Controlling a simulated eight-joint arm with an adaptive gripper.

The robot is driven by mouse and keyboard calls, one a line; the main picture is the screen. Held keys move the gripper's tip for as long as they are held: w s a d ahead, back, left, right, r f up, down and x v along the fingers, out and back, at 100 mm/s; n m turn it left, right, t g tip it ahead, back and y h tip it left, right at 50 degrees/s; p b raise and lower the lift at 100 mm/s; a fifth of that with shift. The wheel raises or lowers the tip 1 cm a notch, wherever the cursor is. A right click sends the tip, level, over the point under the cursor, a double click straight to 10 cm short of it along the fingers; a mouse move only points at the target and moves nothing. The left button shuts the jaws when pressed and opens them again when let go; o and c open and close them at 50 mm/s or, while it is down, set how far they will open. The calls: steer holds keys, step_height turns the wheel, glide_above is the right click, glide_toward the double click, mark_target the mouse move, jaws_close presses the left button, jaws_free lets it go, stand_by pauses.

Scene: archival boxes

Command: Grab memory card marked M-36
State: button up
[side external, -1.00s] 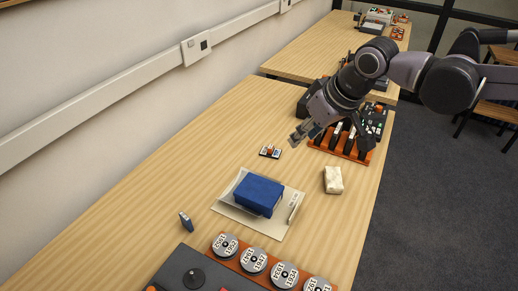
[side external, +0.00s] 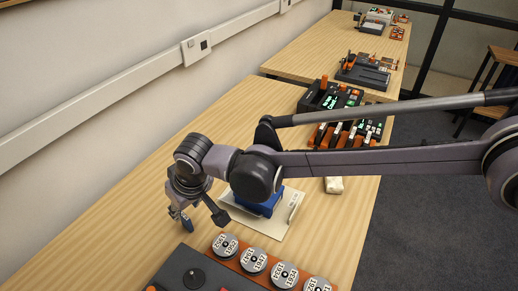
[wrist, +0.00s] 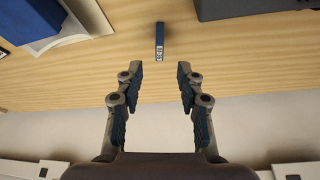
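A small blue card (wrist: 159,35) with a white printed label stands on edge on the wooden table, in the top middle of the wrist view; its marking is too small to read. In the side external view it (side external: 187,226) shows partly behind my gripper (side external: 179,214). In the wrist view my gripper (wrist: 161,76) is open and empty. Its two fingers point toward the card, which lines up with the gap between them but lies beyond the fingertips.
A blue box (side external: 258,206) lies on a pale folder (side external: 268,227) right of my gripper. A dark grey device (side external: 190,271) and an orange rack (side external: 228,260) of numbered reels stand in front. The wall socket rail (side external: 150,70) runs along the left. Bare table lies around the card.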

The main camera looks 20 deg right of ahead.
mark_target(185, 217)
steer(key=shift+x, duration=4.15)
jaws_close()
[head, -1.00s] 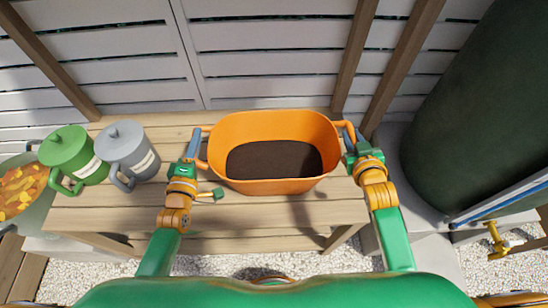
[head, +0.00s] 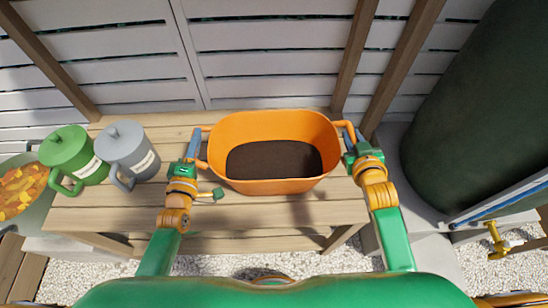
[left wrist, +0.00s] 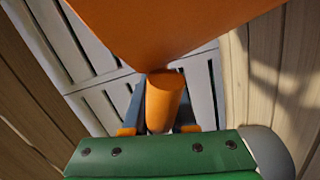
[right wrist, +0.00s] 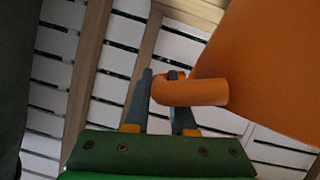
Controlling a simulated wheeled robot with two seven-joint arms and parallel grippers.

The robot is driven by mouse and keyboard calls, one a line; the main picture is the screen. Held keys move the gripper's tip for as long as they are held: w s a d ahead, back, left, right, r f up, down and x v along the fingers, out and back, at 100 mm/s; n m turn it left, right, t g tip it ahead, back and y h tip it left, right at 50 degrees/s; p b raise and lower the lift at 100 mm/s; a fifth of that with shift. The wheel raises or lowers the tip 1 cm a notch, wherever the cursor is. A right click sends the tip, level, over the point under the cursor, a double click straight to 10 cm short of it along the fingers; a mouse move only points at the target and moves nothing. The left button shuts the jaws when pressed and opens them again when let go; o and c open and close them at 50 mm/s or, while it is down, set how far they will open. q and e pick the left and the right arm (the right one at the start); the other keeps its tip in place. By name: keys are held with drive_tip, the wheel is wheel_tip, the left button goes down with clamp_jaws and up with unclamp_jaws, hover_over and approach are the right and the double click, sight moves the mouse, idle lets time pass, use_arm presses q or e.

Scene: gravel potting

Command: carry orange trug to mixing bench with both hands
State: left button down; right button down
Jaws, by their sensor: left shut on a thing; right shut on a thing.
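The orange trug (head: 275,186) holds dark soil and is over the wooden bench (head: 80,219), roughly level. Whether its base touches the bench is hard to tell. My left gripper (head: 195,140) is shut on the trug's left handle, which shows between the fingers in the left wrist view (left wrist: 163,103). My right gripper (head: 350,140) is shut on the right handle; in the right wrist view the handle (right wrist: 190,92) passes between the fingers. The trug's underside is hidden in the head view.
A green lidded can (head: 70,155) and a grey lidded can (head: 127,152) stand on the bench at left. A tub of orange leaves (head: 22,192) is at far left. A big dark green barrel (head: 470,110) with a brass tap (head: 497,240) is at right. A slatted wall (head: 270,60) is behind.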

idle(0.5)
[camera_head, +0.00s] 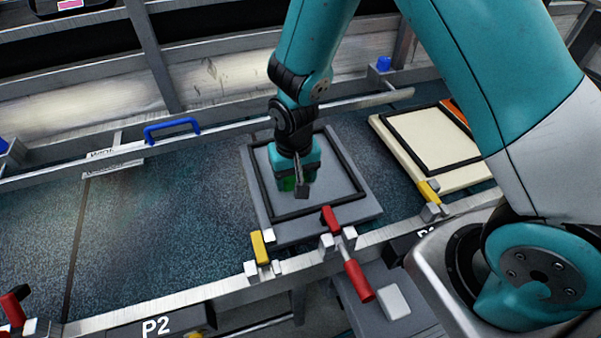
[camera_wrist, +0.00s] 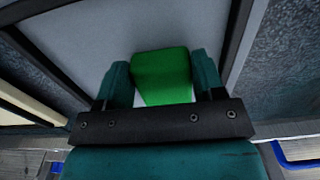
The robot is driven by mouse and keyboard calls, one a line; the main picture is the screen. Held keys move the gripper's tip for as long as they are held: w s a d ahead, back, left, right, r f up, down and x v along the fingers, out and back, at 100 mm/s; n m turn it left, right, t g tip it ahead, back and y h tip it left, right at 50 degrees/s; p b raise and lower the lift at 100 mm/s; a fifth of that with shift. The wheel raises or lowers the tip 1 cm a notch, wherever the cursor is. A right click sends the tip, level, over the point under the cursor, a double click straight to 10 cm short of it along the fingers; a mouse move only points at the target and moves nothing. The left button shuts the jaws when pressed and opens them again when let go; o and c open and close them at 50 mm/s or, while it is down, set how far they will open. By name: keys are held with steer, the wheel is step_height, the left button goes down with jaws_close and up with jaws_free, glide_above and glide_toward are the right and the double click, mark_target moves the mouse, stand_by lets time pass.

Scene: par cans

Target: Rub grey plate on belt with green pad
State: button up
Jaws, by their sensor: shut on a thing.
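The grey plate (camera_head: 365,208) lies on the dark belt (camera_head: 150,222), with a raised black square frame on its top. The plate's light grey surface also shows in the wrist view (camera_wrist: 90,45). My gripper (camera_head: 298,185) is over the plate, inside the black frame, pointing down. It is shut on the green pad (camera_wrist: 163,75), which sits between the two fingers in the wrist view. In the head view only a little of the green pad (camera_head: 287,184) shows below the fingers. I cannot tell whether the pad touches the plate.
A cream plate (camera_head: 398,150) with a black frame lies to the right, partly behind my arm. A yellow clamp (camera_head: 259,246) and a red clamp (camera_head: 332,220) stand at the belt's front edge. A blue handle (camera_head: 172,128) is on the back rail. The belt at left is clear.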

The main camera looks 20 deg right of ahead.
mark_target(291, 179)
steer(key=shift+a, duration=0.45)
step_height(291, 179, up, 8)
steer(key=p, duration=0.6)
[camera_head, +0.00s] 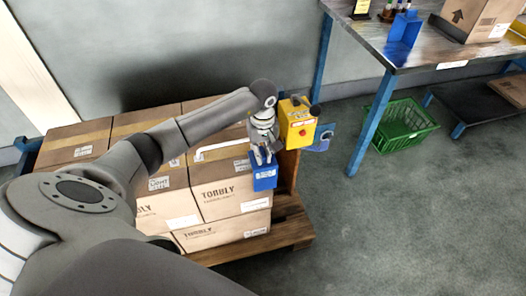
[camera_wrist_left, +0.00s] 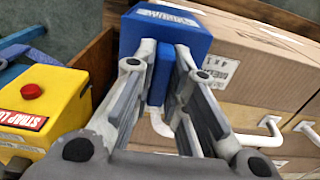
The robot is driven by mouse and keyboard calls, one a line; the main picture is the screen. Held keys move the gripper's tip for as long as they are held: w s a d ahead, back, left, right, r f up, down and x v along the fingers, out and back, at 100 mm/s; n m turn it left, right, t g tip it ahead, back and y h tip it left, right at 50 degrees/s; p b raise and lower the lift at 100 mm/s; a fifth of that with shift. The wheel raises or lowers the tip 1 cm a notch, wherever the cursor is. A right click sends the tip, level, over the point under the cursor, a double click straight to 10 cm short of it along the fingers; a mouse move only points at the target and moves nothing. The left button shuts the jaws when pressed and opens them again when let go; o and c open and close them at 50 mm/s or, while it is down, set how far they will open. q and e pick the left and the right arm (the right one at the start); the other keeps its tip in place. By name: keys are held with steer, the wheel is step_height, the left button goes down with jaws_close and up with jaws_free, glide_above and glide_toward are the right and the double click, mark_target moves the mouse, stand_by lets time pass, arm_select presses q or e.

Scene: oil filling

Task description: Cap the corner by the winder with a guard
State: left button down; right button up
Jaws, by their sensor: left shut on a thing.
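My left gripper (camera_head: 262,150) is shut on a blue guard (camera_head: 264,178) with white lettering. The guard hangs below the fingers, over the near right corner of the stacked cartons (camera_head: 215,172). In the left wrist view the guard (camera_wrist_left: 165,28) sits between and beyond the fingers (camera_wrist_left: 160,85), beside a carton (camera_wrist_left: 245,65). I cannot tell whether it touches the carton. The yellow winder (camera_head: 298,124) with a red button stands just right of the gripper; it also shows in the left wrist view (camera_wrist_left: 45,105). My right gripper is not in view.
The cartons stand on a wooden pallet (camera_head: 290,228). A white bent strip (camera_head: 212,149) lies on a front carton. At upper right a workbench (camera_head: 365,32) holds a blue piece (camera_head: 404,28) and a carton (camera_head: 482,18). A green crate (camera_head: 402,128) is on the floor.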

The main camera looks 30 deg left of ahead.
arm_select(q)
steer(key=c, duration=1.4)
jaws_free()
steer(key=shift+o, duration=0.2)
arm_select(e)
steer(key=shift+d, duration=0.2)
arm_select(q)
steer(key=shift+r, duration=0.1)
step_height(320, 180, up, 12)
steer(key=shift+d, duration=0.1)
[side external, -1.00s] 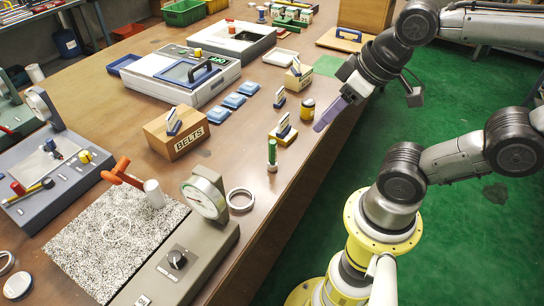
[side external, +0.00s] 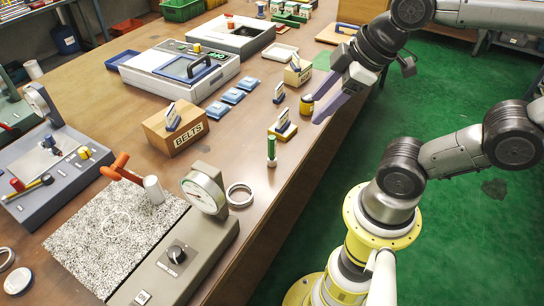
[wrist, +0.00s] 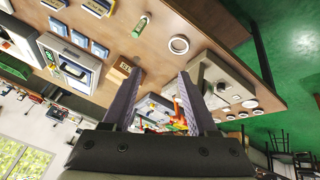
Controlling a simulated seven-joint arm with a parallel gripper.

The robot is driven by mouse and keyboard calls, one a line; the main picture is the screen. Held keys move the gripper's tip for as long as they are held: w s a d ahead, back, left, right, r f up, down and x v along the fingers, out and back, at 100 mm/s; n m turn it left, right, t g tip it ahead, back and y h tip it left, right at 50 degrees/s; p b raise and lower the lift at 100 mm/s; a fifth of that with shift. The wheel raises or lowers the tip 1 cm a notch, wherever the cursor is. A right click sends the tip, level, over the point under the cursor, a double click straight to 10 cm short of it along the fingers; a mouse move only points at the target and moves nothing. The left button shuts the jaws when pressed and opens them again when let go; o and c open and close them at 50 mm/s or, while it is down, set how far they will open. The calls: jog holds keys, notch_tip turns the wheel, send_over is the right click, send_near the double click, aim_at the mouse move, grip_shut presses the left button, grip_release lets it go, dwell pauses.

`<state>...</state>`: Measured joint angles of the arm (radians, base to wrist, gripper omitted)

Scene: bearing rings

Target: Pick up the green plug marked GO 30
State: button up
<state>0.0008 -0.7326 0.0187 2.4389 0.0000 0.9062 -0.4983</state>
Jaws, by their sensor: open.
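A slim green plug (side external: 271,148) with a pale lower end stands upright near the table's right edge in the side view. A green piece that looks like the same plug (wrist: 141,25) shows near the top of the wrist view. I cannot read any marking on it. My gripper (side external: 318,108) is open and empty, above the table edge, up and to the right of the plug in the side view. Its two long fingers (wrist: 157,76) stand wide apart in the wrist view, with nothing between them held.
A yellow pot (side external: 307,104) shows beside my fingertips in the side view. A yellow-based block (side external: 283,130) stands just beyond the plug. A metal ring (side external: 239,195) and a grey dial gauge unit (side external: 205,193) lie nearer.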

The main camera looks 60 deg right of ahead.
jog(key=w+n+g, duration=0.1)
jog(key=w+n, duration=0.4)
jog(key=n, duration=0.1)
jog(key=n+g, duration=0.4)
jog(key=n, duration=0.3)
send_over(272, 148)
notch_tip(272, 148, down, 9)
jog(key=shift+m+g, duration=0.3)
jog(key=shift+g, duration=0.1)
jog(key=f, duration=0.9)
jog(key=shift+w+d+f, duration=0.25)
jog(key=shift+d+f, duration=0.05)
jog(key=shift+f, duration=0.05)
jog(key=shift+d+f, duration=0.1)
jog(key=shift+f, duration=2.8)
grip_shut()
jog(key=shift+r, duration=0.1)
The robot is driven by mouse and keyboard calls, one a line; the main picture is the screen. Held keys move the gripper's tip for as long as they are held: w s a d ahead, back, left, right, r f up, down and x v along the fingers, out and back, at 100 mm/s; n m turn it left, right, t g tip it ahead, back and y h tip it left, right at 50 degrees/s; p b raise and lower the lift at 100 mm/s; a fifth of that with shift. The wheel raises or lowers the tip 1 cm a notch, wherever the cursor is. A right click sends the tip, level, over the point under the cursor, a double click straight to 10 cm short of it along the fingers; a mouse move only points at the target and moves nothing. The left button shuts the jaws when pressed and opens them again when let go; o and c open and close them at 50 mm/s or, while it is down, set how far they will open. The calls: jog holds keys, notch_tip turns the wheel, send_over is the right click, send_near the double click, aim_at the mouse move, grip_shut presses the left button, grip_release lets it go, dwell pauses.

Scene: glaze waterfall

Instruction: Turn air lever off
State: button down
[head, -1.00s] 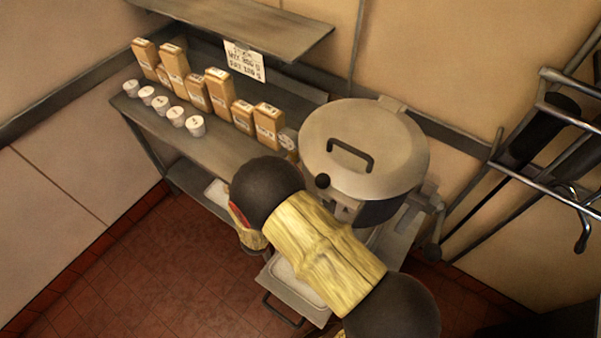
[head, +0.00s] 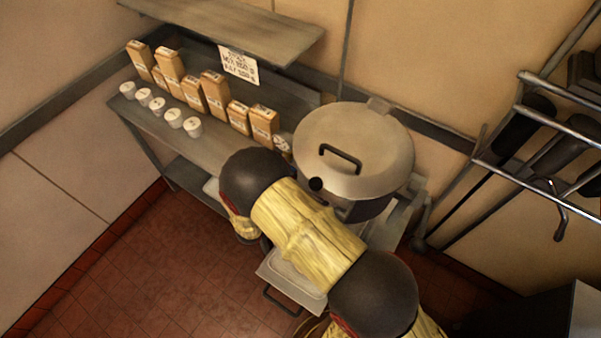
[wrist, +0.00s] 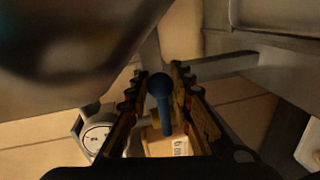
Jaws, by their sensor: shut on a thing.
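A blue round-ended lever (wrist: 160,98) stands between the two fingers of my gripper (wrist: 158,78) in the wrist view. The fingers are shut on it, one on each side. I take this for the air lever, though no label on it shows. In the head view my own arm hides both the gripper and the lever, which lie by the large lidded metal pot (head: 357,140).
A round white dial (wrist: 97,137) and a tan box (wrist: 165,145) lie close to the fingers. Tan boxes (head: 215,95) and white cups (head: 158,105) line the shelf. A metal rack (head: 520,165) stands at right. Red floor (head: 150,260) is clear at left.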

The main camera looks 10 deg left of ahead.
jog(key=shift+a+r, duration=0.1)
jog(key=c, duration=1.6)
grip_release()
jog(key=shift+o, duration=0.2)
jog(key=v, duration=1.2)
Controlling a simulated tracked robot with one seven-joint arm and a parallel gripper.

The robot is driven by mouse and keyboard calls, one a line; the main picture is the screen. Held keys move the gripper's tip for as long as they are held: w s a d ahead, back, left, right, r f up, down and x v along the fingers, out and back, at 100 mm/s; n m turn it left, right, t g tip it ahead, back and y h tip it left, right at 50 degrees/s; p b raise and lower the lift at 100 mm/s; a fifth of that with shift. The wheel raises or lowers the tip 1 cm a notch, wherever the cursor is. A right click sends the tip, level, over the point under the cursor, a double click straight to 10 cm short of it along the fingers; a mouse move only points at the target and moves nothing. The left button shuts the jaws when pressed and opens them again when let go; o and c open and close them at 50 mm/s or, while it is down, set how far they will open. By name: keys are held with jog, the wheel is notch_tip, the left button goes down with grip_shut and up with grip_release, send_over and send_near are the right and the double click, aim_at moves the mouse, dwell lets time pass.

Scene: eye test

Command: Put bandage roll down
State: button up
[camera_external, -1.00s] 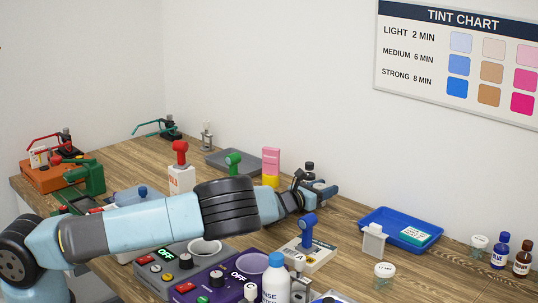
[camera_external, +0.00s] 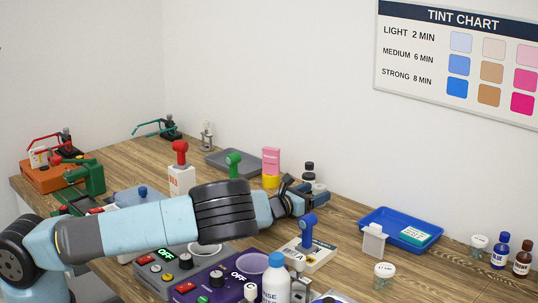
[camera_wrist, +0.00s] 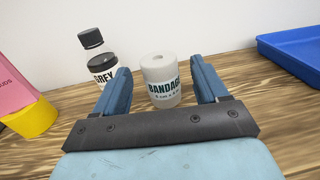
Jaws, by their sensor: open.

# # #

Brief
Which lines above hold the word "marked"? Copy each of them.

Problem solution
Command: Grab memory card marked M-36
Target: Pick up the green plug marked GO 30

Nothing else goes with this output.